On rappellera qu’en 2008, l’empoignade pour le poste de première secrétaire avait opposé mesdames Royal et Aubry. Martine avait finalement remporté l’élection avec 102 voix d’avance sur sa concurrente soit 50,04 % des suffrages exprimés. On rappellera aussi que la liste des fraudes électorales dressées par les deux camps était aussi longues qu’un discours de clôture de congrès, quoique plus rigolotes. Scandalisée par la partialité de l’arbitrage interne de la commission ad hoc du PS, Ségolène avait annoncé sa ferme intention de porter l’affaire devant les tribunaux de la République, ce que bien sûr, elle ne fit pas.
Mais rien de tel pour la cuvée 2012 : tant pis pour les mânes de Nougaro, Toulouse ne sera pas ville de castagne, la motion majoritaire ayant regroupé derrière elle la totalité des éléphants, des éléphantes et des éléphanteaux.
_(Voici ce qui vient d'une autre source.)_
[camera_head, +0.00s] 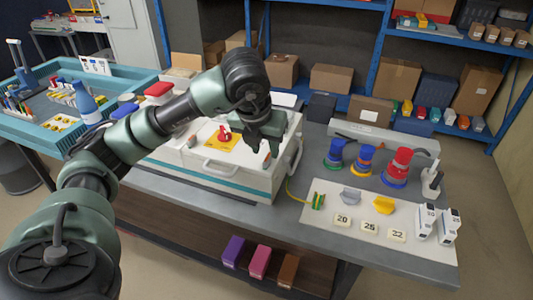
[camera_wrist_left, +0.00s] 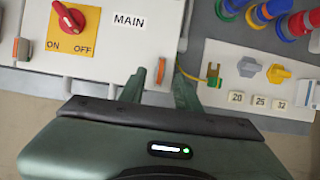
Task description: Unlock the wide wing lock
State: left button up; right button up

Des postgauchistes aux néolibéraux, des européens béats aux patriotes ronchons, des décroissants aux nucléocrates, tout ce que le parti compte de poids lourds a tenu à afficher une splendide unité de façade derrière le new boss François Hollande et son working class Ayrault.
Exit la bagarre de chiffonniers, donc, mais, fort heureusement pour les persifleurs, cette unanimité qui va de Valls à Hamon en passant par Mosco et Montebourg n’est pas sans générer quelques situations poivrées, notamment dans les deux plus grosses fédés du parti, le Pas-de-Calais et les Bouches du Rhône.
Côté ch’ti, on ignore si Jean-Pierre Kucheida, patron de fait des socialistes du 62 depuis 30 ans, s’est déplacé pour soutenir Harlem Désir dans les urnes. Ce qu’on sait en revanche, c’est qu’il avait passé toute la journée de la veille en garde à vue, suite à sa mise en examen pour abus de biens sociaux. La justice lui reproche notamment d’avoir utilisé la carte bleue d’un organisme de logements sociaux du bassin minier qu’il présidait pour régler maintes factures somptuaires sans grand rapport avec le schmilblick. Nos confrères du Point ont par exemple évoqué une note de 1 624 euros au restaurant gastronomique de Marc Veyrat, près d’Annecy, où M. Kucheida possède une résidence secondaire.
En revanche, à l’autre bout du pays, Jean-Noël Guérini a tenu à signifier haut et fort son soutien total à la motion d’Harlem Désir. L’ancien patron de la fédération des Bouches-du-Rhône, qu’on croyait en congé du PS est apparemment à jour de cotisations, puisqu’il est allé voter comme un militant lambda.
Pourtant, un léger contentieux oppose le nouveau dirigeant national et l’ancien ténor marseillais du parti depuis la mise en examen de ce dernier en 2011. « Cette mise en examen doit marquer la fin du système Guérini », avait tonné Harlem à l’époque.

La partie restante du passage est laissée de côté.